Another scene captures the journey African American children often made during the Jim Crow Era: “I discovered that the United States had been crossed thousands of times by frightened Black children traveling alone to their newly affluent parents in Northern cities, or back to grandmothers in Southern towns when the urban North reneged on its economic promises.”
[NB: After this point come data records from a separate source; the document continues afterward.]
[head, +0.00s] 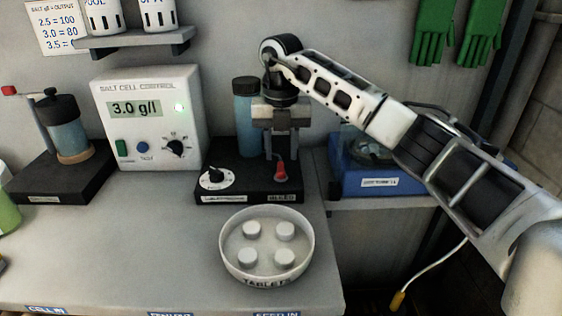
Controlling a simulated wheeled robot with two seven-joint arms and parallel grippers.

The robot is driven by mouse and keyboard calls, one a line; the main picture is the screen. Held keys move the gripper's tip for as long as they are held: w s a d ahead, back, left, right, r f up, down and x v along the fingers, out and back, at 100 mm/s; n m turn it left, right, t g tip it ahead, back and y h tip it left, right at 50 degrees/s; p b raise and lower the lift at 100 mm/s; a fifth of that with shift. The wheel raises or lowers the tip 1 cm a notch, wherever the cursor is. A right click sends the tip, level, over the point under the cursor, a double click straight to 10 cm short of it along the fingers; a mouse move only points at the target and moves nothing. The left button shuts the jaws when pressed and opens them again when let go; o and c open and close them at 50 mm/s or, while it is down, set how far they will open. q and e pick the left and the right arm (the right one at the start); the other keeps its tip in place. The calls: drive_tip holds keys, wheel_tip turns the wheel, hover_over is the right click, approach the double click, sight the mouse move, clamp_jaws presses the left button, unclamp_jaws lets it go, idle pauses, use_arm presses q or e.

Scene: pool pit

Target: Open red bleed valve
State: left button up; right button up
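The small red valve (280,172) stands on the front right of a black base unit (248,197), above a small label too small to read surely. My right gripper (280,155) points down from above, with its fingertips just over the red valve. Its two fingers look apart, with a gap between them and nothing seen held. Whether the fingertips touch the valve I cannot tell. The gripper partly hides the back of the unit. My left gripper is not in view.
A blue canister (246,115) stands left of my gripper. A white bowl of tablets (266,273) sits in front of the unit. A salt cell control box (152,122) reads 3.0 g/l. A blue case (375,180) lies to the right.

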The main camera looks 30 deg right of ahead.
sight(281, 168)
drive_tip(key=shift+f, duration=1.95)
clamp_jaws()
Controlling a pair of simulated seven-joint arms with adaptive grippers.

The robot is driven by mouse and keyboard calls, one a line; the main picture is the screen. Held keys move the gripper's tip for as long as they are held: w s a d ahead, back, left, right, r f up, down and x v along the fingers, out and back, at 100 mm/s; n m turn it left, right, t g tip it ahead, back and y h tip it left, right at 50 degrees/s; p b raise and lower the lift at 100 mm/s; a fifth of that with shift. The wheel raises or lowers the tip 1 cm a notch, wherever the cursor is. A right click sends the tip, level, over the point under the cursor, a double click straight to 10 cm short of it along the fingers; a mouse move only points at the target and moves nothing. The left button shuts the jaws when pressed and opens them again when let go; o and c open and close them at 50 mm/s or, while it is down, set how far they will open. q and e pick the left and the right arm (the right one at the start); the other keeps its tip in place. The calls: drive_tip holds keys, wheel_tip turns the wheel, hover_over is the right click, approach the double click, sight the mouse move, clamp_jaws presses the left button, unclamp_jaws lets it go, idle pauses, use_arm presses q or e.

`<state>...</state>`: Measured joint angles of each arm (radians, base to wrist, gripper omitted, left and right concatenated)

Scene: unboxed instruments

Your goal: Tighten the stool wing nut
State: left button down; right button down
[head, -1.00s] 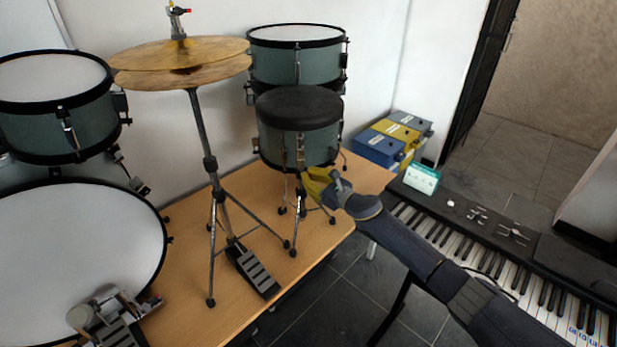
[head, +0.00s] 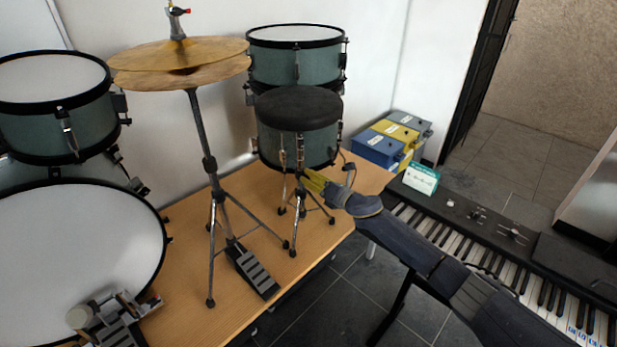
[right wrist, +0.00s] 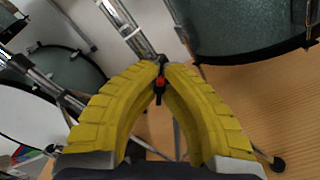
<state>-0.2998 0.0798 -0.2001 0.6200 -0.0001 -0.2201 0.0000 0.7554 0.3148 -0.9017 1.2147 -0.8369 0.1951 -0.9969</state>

Angelou’s poetry also focuses on the author’s identity, particularly the tension between identity and gender. This is evident in her volume And Still I Rise. In “Still I Rise,” one of the 32 poems in the volume, she describes the oppression of women and their resiliency:
Out of the huts of history's shame /
I rise /
Up from a past that's rooted in pain /
I rise /
I'm a black ocean, leaping and wide, /
Welling and swelling I bear in the tide. /
Leaving behind nights of terror and fear /
I rise /
Into a daybreak that's wondrously clear /
I rise…/
I rise /
I rise.
Angelou’s repetition allows the reader to truly feel the resiliency of women. Also in the volume is “Phenomenal Woman,” arguably Angelou’s best-known poem. She describes herself as a woman who is proud of her physicality for it is a part of her feminine identity. Angelou writes:
When you see me passing /
It ought to make you proud. /
I say, /
It's in the click of my heels, /
The bend of my hair, /
the palm of my hand, /
The need of my care, /
'Cause I'm a woman /
Phenomenally. /
Phenomenal woman, /
That's me.
The beauty in “Phenomenal Woman” lies in Angelou’s focus on the actual female body. As Harold Bloom stated in his review of the volume, it is a “hymn-like poem to women’s beauty” and its “self-confident speaker reveals her attributes as a phenomenal woman.”
Maya Angelou leaves behind a myriad of work: eight autobiographies, over 12 volumes of poetry, essays, plays and even cookbooks. Angelou once stated, “It is wonderful to celebrate people who work.” Now that her work is done, let us celebrate the life of Maya Angelou.